Il Clan dei Mariano, particolarmente attivo tra i vicoli dei Quartieri Spagnoli, detto anche clan dei “Picuozzi”, – dal nome del caratteristico cordone che ciondola dal saio dei monaci – ha vissuto anni gloriosi durante la prima metà degli anni Ottanta, dopo il tramonto dei cutoliani, attraverso l’ascesa dei fratelli Salvatore, Ciro e Marco, già gregari dei fratelli Giuliano quando vennero arrestati nell’ambito dell’inchiesta sulla Nuova Famiglia del 1984.
Il clan dei Mariano è stato in guerra prima con i Faiano (i Di Biasi), e poi con l’Alleanza di Secondigliano agli inizi degli anni novanta per il controllo dei Quartieri Spagnoli.
Ciro è stato il boss indiscusso del clan dei picuozzi, controllava la zona dei Quartieri spagnoli con la droga, le estorsioni ed il lottonero. Amante della bella vita, degli alberghi a cinque stelle e dei locali alla moda, Ciro è stato un boss diverso dagli altri. Mentre era in guerra a Napoli, già latitante, dava ordini da lontano ai suoi fedelissimi frequentando ristoranti del centro di Roma. Già sposato con Concetta Tecchio, si invaghì di una donna del Vomero, quartiere bene della città di Napoli, Francesca Bourelly, figlia di un ingegnere, per la quale lasciò la moglie. La contiguità dei mondi sociali ed economici che caratterizzano la Napoli degli anni ottanta trovò in questa vicenda un episodio paradigmatico del livello di infiltrazione camorristica nella vita cittadina. Ciro Mariano, grazie a quella relazione, si illuse di diventare imprenditore, ma non ne aveva né la stoffa né la capacità manageriale.

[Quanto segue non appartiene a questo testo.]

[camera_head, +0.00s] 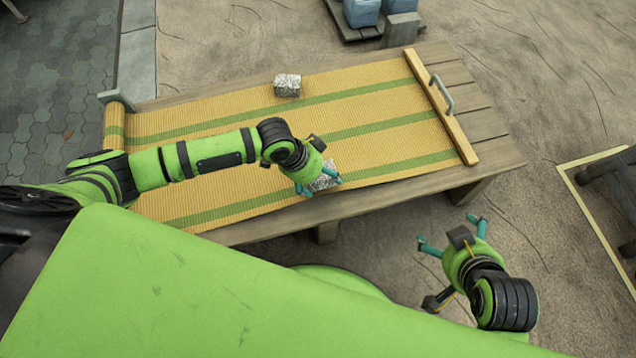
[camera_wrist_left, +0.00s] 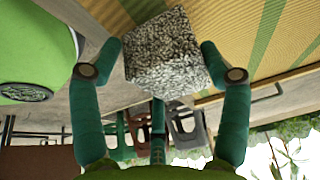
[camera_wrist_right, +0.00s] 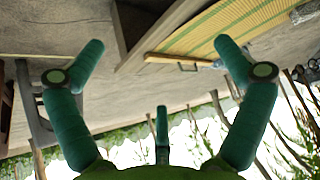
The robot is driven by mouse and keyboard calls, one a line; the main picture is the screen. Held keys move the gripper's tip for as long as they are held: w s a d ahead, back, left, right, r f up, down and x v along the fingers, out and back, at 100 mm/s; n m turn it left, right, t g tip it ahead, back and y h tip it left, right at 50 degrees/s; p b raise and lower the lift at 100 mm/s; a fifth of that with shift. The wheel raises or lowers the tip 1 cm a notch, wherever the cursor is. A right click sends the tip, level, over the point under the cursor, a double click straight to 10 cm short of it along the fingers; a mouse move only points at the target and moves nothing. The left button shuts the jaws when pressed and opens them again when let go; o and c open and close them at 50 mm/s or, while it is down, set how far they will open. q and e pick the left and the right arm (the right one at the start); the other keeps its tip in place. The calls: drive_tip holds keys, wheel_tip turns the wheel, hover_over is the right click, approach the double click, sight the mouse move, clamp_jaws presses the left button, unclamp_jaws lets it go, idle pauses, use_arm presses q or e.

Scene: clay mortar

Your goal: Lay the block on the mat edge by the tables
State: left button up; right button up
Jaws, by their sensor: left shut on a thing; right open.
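A yellow mat (camera_head: 225,119) with green stripes lies over a low wooden table (camera_head: 462,77). My left gripper (camera_head: 318,184) is over the near edge of the mat, shut on a speckled grey block (camera_head: 325,177). In the left wrist view the block (camera_wrist_left: 165,58) sits between the two teal fingers. I cannot tell whether its underside touches the mat. A second speckled block (camera_head: 287,85) rests on the mat near its far edge. My right gripper (camera_head: 449,234) is open and empty, off the table's near right side.
A wooden bar (camera_head: 440,106) with a metal handle lies across the mat's right end. A grey clamp-like piece (camera_head: 117,99) stands at the table's far left corner. Blue containers (camera_head: 361,12) stand beyond the table.

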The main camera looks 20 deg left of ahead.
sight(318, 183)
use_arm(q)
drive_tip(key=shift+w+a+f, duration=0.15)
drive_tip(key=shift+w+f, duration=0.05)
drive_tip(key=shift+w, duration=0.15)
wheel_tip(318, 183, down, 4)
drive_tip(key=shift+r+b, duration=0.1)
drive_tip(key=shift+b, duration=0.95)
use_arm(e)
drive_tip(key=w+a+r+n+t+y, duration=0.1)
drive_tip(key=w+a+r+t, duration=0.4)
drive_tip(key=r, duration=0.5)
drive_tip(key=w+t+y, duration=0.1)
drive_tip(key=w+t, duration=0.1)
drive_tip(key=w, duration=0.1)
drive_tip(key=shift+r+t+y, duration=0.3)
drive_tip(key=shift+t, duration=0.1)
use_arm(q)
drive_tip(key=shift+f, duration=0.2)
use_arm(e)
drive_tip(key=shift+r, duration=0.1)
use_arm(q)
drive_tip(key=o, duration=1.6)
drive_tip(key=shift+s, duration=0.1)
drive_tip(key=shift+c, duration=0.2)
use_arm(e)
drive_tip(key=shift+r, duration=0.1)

Mentre Marco, fratello minore di Ciro e Salvatore, – entrambi ancora in carcere – è stato scarcerato alla fine del marzo 2009, dopo vent’anni di reclusione, per “fine pena”, giunta 15 mesi prima per i meccanismi di sconto dovuti al tempo trascorso in carcere e alla buona condotta. Pur avendo dichiarato la sua intenzione di voler rimanere lontano dagli ambienti di camorra in una lettera pubblicata il 3 maggio sul Giornale di Napoli, la sua scarcerazione, secondo gli investigatori, è alla base di profondi mutamenti negli equilibri criminali nei quartieri spagnoli.

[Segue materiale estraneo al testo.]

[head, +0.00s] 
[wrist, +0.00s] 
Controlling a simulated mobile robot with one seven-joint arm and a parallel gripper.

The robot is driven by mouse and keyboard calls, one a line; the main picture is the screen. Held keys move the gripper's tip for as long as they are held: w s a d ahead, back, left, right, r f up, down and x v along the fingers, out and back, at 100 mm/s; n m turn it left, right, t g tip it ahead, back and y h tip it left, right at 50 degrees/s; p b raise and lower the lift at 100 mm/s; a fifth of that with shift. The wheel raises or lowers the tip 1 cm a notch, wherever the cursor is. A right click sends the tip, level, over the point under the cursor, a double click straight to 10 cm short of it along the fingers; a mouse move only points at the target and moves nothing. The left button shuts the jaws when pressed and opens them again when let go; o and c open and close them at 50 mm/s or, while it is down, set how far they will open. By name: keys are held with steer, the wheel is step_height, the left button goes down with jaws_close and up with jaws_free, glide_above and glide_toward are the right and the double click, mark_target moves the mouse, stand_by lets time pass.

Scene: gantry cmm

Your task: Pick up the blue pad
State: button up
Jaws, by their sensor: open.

I superstiti del clan avrebbero tentato di riorganizzarsi intorno al fratello dello storico capo dei picuozzi, unendosi in alleanza con i clan degli Esposito, dei Lepre della zona del Cavone e degli Elia del Pallonetto di santa Lucia, a questo sodalizio si sarebbe unito anche il clan di Salvatore Terracciano, detto o’nirone, dei quartieri spagnoli, nonché padre di Emanuela, condannata a dieci anni di reclusione per l’assassinio del giovane Nicola Sarpa nella notte di capodanno del 2009, nei quartieri spagnoli, sparando dei colpi di pistola in aria durante i festeggiamenti.
Nei quartieri spagnoli, in seguito alla caduta dei clan Di Biase e Russo, è emerso il gruppo dei Ricci, facente capo al pregiudicato Enrico Ricci, ex commerciante, ed ai suoi due figli, alleati dei Sarno di Ponticelli.
I Ricci sono alleati anche con Antonio D’Amico, detto “fravulella”, uomo di fiducia del clan dei Sarno.
Tra suggestioni e possibili ricostruzioni, il “clan dei picuozzi” è nuovamente balzato agli onori della cronaca in seguito all’arresto dei carabinieri del nucleo investigativo di Napoli, coadiuvati dal servizio di cooperazione internazionale di Polizia e dalla polizia spagnola, del latitante Antonio Castaldo, 41enne di Brusciano, ritenuto affiliato al clan «Mariano», avvenuto all’aeroporto internazionale di Barcellona.
Castaldo era ricercato da settembre scorso, quando si era sottratto all’arresto perché colpito da ordinanza di custodia cautelare in carcere, emessa dal gip di Napoli su richiesta della Dda, per associazione di tipo mafioso, detenzione illecita di sostanze stupefacenti, detenzione e porto abusivi di armi comuni e da guerra e ricettazione. Nel corso della stessa operazione condotta dai Carabinieri erano state arrestate 43 persone tra Napoli, Caserta e Milano.
Secondo quanto accertato dai carabinieri, nel corso della latitanza, Castaldo si era spostato tra Amsterdam, Londra e la Spagna dove ora si trova richiuso in un istituto penitenziario in attesa dell’estradizione.